O presente número é um convite ao debate de questões cruciais suscitadas pelos caminhos e descaminhos da literatura atual, como as noções de arquivo, memória geracional, romance familiar ou memorial, que emergem na modernidade tardia, e os aspectos atinentes às estratégias da transmissão geracional de memórias voluntárias e involuntárias que asseguram o fluxo entre passado e presente e a preservação de patrimônios culturais e simbólicos que foram postos à margem.
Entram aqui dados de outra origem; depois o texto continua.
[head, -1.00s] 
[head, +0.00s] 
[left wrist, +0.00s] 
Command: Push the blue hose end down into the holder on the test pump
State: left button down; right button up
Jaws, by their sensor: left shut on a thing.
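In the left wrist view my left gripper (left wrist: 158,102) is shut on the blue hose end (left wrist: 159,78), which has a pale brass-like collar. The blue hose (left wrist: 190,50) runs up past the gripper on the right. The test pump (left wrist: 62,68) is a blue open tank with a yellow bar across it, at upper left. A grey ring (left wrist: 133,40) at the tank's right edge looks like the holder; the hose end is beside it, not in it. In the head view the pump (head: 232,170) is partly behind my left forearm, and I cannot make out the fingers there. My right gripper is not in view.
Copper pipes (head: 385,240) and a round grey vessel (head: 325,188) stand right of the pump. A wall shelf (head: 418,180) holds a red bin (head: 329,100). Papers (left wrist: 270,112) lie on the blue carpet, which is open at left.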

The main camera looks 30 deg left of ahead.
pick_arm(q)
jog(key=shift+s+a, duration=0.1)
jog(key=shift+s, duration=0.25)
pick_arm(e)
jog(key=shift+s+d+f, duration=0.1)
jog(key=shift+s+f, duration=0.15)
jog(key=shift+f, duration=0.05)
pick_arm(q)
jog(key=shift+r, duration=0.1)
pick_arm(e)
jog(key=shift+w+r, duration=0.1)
Os artigos aqui apresentados cobrem os três eixos temáticos sobre os quais se estrutura o presente número. O primeiro conjunto de artigos tem ênfase na questão da transmissão intergeracional, ilustrada pelos artigos de Zilá Bernd e Tanira Rodrigues Soares (Unilasalle/Canoas), de Adina Balint-Babos (Winnipeg University), de Nubia Hanciau (Universidade Federal do Rio Grande), de Maximilien Laroche (Université Laval) e de Ana Maria Lisboa de Mello (PUCRS). A partir de autores das literaturas brasileira, canadense de língua inglesa e francesa, e haitiana, os autores refletem sobre as funções de herança e transmissão da memória dos ancestrais, assim como o mal estar da transmissão (silêncio e luto).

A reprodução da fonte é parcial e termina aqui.